Short Summary: Classic Greek Philosophers - History of Philosophy

Some questions and beliefs of the classic Greek philosophers:
            Does natural modesty exist?
            Wisest is one who knows that they don’t know.
            He who knows right will do so.
            True insight comes from within.

Sophists – skeptics; they accept that man can’t know the truth about the universe.

Protagoras(410 BC) – “Man is the measure”, said that right or wrong must be considered in relation to a person’s needs. Wondered about what was natural and what was socially induced.

Socrates(470-399BC) – Plato wrote about him so it’s difficult to distinguish between his philosophy and Plato’s.  Socratic method – ask questions until they see the weaknesses in their own justifications and views, which leads to true insight. He was killed because he introduced new gods and corrupted youth, according to the Greeks. There’s an allusion in the book for a parallel between JC and Socrates. He knew he didn’t know everything and had an unshakable faith in human reason(rationalist). Felt that because people want happiness and can’t handle guilt, if they know what’s right, they’d do right.

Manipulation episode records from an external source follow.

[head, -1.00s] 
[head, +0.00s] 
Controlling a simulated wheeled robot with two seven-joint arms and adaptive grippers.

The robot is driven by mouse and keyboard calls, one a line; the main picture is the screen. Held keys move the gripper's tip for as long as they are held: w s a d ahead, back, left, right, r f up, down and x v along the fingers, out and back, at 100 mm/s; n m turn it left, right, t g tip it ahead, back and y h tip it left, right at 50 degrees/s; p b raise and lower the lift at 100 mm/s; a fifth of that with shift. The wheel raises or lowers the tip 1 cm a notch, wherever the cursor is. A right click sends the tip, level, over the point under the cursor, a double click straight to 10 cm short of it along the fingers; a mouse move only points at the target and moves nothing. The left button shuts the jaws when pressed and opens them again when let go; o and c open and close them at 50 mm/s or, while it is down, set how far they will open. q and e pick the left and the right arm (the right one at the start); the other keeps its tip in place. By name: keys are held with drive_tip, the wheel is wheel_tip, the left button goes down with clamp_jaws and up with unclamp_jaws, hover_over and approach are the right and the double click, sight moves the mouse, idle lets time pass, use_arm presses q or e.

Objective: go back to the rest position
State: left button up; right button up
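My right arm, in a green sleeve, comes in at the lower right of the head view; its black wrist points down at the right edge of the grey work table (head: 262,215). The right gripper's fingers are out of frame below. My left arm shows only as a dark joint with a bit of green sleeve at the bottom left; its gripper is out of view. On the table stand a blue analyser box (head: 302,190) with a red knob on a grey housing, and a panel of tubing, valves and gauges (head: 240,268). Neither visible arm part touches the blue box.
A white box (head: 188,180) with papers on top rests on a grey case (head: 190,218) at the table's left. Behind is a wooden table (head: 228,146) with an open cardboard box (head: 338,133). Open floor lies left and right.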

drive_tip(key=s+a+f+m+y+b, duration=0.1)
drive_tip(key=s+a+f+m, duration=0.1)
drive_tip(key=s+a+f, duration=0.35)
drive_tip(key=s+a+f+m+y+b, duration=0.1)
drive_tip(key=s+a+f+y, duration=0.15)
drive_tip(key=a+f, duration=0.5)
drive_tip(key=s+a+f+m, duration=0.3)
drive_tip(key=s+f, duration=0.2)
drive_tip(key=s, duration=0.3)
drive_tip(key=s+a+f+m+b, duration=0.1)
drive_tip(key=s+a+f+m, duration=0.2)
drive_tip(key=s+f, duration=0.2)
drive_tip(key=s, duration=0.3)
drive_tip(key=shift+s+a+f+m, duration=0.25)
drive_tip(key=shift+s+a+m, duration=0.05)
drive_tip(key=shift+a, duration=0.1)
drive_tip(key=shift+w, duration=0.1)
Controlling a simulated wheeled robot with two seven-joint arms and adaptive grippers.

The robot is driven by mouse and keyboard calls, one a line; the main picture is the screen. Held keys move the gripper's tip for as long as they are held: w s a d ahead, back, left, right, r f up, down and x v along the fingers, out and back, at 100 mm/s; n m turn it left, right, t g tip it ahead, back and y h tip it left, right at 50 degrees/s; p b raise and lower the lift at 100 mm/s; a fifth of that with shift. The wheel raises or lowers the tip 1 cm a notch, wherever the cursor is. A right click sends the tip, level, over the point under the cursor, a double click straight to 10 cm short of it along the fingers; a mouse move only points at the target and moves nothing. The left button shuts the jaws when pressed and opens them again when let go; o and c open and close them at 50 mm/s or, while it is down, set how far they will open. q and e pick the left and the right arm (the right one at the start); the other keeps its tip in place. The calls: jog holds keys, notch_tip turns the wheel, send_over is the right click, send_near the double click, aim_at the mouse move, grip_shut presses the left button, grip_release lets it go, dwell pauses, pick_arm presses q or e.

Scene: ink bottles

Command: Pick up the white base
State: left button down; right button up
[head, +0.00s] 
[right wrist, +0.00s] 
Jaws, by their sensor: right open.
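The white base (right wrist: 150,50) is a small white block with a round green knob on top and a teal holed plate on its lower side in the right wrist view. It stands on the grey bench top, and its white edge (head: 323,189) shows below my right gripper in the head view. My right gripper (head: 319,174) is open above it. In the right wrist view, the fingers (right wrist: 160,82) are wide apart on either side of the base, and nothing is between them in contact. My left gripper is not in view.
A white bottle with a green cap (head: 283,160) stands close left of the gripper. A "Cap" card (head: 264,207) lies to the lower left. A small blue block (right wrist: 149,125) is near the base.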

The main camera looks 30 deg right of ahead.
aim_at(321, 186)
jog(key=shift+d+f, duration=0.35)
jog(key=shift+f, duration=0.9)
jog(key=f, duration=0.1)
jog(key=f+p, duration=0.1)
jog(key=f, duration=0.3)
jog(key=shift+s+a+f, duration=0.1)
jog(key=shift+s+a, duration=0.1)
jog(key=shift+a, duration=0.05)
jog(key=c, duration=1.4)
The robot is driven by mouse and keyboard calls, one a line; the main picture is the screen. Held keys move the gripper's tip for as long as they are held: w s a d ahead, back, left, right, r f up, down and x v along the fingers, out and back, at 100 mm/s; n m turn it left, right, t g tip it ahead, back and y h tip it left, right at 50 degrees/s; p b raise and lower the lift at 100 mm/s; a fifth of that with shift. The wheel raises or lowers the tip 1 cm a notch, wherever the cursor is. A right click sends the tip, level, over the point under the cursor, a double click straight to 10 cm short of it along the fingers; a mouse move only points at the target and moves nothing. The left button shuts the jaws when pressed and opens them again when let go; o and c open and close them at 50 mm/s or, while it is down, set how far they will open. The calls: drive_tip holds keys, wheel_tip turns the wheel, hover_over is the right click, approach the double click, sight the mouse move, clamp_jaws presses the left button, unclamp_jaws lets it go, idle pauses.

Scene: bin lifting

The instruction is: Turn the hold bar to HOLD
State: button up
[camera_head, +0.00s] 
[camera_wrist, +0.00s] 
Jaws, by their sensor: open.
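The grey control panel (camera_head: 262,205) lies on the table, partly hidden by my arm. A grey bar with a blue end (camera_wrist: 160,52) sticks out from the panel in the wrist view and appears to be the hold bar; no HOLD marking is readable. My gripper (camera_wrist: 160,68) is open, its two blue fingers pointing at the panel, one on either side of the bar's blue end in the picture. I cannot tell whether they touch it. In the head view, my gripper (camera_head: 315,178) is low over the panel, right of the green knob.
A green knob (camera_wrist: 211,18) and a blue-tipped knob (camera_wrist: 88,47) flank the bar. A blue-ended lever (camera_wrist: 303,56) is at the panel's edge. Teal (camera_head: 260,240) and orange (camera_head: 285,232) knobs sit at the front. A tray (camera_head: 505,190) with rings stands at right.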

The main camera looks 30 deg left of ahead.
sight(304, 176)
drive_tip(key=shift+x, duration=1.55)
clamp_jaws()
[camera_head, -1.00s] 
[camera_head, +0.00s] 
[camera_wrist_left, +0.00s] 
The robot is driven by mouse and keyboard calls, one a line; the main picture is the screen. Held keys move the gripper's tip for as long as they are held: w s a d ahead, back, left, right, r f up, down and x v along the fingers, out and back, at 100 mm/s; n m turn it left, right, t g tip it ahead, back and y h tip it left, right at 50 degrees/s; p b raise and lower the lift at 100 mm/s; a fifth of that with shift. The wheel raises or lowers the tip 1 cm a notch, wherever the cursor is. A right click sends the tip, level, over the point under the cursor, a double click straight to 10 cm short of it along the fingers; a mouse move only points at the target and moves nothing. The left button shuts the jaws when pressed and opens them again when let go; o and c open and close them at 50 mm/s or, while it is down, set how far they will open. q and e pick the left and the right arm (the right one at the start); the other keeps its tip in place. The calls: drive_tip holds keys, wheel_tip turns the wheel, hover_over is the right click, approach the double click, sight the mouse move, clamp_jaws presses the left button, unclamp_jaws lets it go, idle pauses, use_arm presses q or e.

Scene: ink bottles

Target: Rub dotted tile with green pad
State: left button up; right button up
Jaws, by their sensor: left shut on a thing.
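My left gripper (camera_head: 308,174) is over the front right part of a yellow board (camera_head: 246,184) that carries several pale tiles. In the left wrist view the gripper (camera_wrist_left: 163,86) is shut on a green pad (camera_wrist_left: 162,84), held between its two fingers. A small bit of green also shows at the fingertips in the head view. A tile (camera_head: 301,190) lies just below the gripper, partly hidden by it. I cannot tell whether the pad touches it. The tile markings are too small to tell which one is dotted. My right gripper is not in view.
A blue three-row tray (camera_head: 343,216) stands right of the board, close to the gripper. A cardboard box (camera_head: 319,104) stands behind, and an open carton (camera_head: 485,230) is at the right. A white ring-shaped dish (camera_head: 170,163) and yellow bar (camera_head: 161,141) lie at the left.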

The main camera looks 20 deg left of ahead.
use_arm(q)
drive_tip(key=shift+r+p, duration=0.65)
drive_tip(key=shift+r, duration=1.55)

Plato(428-347BC) – Concerned with what is eternal and immutable versus what flows. Felt that all substances could change. The “form” of a horse is immutable. (In essence, he noticed that atoms don’t form randomly into a eladile or a crocophant.) The “form” idea is that a perfect copy or “idea” of all objects resides in god so to speak & that we are born with these “ideas” already in our head so we can identify objects into categories. He felt that you can only have true knowledge through reason since physical things are always in a state of change, unlike the “ideas” they are based upon. So, reality has two regions – the sensory and the ideas. We DO have an immortal soul because we have the realm of reason to explore ideas. The sensory world is dark and dreary compared to the clarity of ideas. His political ideas are based on rationalism.

Questions posed:         Are all horses the same?
                                    Is there an immortal soul?
                                    Are men and women the same?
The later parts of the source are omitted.